I think the biggest thing I learned on Spotlight -- I had heard a lot about rewriting onset of a movie but I never understood why you would do that. I had written a couple movies. On The Fifth Estate, Bill Condon very much wanted to get that script locked before going to set. I was not on set very much and they didn’t change it a lot. Here, Tom and I changed it a ton. And it was really surprising to me. If you had told me before we started production that you are going to be rewriting almost every scene, almost every day, I would have vomited.

[Laughter]

I would have lost it. 'Well how are we gonna do that? This script is so intricate!' But Tom was always relentless about pushing deeper. I think it’s one of his greatest assets -- pushing and pushing and pushing on scenes to really get to know them. But beyond that, I could see, just like on a television show, you shoot the pilot, and you sort of know what you have but you don’t really know what you have. Over the course of it, the show evolves. You see what your actors are doing and you see what you have, so you start to write differently. Five days into the shoot, you start to see how the actors are working together, how these themes are playing out, and you realize, 'Ohhh!'

That must be exciting to watch and writers don't always get to do that.

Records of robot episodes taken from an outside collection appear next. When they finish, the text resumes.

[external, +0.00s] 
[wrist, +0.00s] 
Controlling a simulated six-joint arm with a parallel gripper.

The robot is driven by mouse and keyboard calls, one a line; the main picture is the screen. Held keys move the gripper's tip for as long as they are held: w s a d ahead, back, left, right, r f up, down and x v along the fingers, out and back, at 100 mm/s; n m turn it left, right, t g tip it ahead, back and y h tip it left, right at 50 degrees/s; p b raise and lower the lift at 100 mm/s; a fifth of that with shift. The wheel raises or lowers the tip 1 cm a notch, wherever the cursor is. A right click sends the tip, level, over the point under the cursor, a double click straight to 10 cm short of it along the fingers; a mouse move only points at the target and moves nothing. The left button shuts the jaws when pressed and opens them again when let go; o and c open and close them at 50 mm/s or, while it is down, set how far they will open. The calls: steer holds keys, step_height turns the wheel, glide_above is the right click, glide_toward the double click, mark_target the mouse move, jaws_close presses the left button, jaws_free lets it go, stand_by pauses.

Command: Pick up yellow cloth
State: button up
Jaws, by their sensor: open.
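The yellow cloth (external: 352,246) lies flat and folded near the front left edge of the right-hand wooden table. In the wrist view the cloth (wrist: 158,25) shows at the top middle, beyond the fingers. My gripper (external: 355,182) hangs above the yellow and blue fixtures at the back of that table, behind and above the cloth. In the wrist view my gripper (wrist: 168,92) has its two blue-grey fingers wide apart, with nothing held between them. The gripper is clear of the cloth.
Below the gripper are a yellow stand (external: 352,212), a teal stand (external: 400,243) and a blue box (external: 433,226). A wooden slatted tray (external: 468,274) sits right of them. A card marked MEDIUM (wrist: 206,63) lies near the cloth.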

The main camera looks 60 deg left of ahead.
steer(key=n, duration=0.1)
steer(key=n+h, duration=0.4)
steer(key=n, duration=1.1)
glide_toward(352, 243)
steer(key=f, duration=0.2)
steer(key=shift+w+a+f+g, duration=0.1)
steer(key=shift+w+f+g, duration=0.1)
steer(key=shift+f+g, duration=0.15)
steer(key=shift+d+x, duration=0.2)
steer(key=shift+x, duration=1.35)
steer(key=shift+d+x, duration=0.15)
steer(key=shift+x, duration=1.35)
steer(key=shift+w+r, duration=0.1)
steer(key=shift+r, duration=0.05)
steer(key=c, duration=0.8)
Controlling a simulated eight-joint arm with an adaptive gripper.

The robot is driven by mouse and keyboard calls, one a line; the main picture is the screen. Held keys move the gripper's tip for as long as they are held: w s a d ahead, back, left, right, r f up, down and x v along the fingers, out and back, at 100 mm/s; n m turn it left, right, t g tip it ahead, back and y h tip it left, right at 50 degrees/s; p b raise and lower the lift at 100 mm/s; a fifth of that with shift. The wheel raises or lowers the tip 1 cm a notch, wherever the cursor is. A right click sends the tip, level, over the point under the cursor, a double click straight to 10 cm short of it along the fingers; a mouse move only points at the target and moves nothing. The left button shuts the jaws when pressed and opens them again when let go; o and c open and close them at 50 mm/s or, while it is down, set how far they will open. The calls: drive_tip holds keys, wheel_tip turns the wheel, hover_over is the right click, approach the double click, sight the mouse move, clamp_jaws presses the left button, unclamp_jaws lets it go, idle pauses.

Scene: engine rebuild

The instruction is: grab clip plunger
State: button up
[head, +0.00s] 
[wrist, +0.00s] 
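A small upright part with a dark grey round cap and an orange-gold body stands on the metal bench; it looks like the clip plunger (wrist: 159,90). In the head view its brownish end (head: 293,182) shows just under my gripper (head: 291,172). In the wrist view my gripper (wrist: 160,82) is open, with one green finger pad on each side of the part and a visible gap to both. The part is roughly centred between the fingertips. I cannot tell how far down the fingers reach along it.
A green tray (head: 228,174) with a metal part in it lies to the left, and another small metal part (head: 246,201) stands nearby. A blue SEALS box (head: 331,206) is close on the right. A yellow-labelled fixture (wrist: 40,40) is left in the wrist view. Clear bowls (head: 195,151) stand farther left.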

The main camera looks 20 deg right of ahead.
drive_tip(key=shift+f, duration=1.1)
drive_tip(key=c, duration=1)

JOSH SINGER: It’s a little bit like, you have a coloring book and pages start to get colored in. 'Oh, this is what the book looks like!'  And you start to change the black and white outline of the other pages.

There’s the old adage that there are three movies; there’s the movie you write, the movie you shoot, and the movie you cut. And the movie you shoot is different than the movie you write, and when you start to understand what that entity is, you start to wanna write toward that. Almost every scene is not the original we attacked. 

NATHANIEL: How did the actors respond to that?

JOSH SINGER: They weren't always so thrilled [Laughs]. I was giving them pages at the last minute. I said at one point to Rachel, 'You don’t give us any incentive not to do the rewriting, because you’re so good turning it around!' I don’t know if she really loved that joke much, but it’s true.